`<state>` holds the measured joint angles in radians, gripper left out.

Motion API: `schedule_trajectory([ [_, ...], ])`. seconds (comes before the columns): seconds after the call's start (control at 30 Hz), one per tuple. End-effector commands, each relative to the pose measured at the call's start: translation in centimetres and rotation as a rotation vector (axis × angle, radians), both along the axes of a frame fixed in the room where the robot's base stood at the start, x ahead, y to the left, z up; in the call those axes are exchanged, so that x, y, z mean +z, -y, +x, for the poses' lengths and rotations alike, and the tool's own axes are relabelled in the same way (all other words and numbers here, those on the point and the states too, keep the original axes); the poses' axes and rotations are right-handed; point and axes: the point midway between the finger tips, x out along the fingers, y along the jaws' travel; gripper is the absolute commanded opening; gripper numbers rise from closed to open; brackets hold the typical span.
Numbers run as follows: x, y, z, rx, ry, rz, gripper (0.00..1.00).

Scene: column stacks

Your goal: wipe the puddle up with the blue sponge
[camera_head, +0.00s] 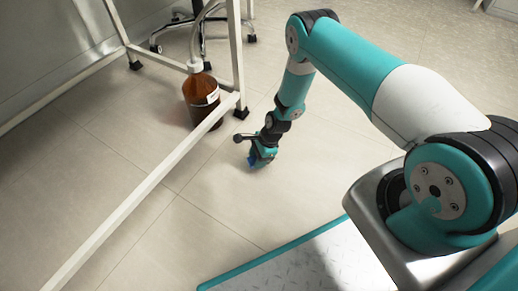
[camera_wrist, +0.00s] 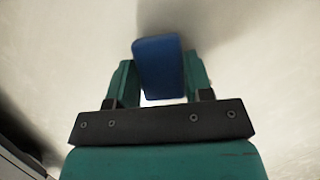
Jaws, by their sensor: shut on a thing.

**Aim of the task:** Return the full material word for word. Do not include the pictures.

**Result for this task:**
`<state>` holds the measured joint angles in radians, gripper left out.

Motion API: `schedule_trajectory([ [_, ...], ])`. seconds (comes before the columns): seconds after the call's start (control at 30 Hz), one per tuple. End-effector commands, each relative to the pose measured at the call's start: translation in centimetres and rotation as a rotation vector (axis × angle, radians), both along the axes of a frame fixed in the room where the robot's base stood at the start, x ahead, y to the left, z up; in the call those axes are exchanged, so that x, y, z mean +z, -y, +x, for the poses' lengths and rotations alike, and the tool's own axes are relabelled in the same way (all other words and numbers here, those on the point and the states too, keep the original axes); the poses' axes and rotations are right-handed; point and axes: the point midway between the finger tips, x out along the fingers, y along the jaws' travel; gripper is the absolute commanded opening; gripper numbers rise from closed to open; brackets hold the typical span.
Numbers run as follows: x, y, z, rx, ry, rz, gripper (0.00..1.00).

Scene: column stacks

Your goal: wipe the puddle up with the blue sponge
[camera_head, +0.00s] 
[camera_wrist, +0.00s] 
Jaws, by their sensor: shut on a thing.

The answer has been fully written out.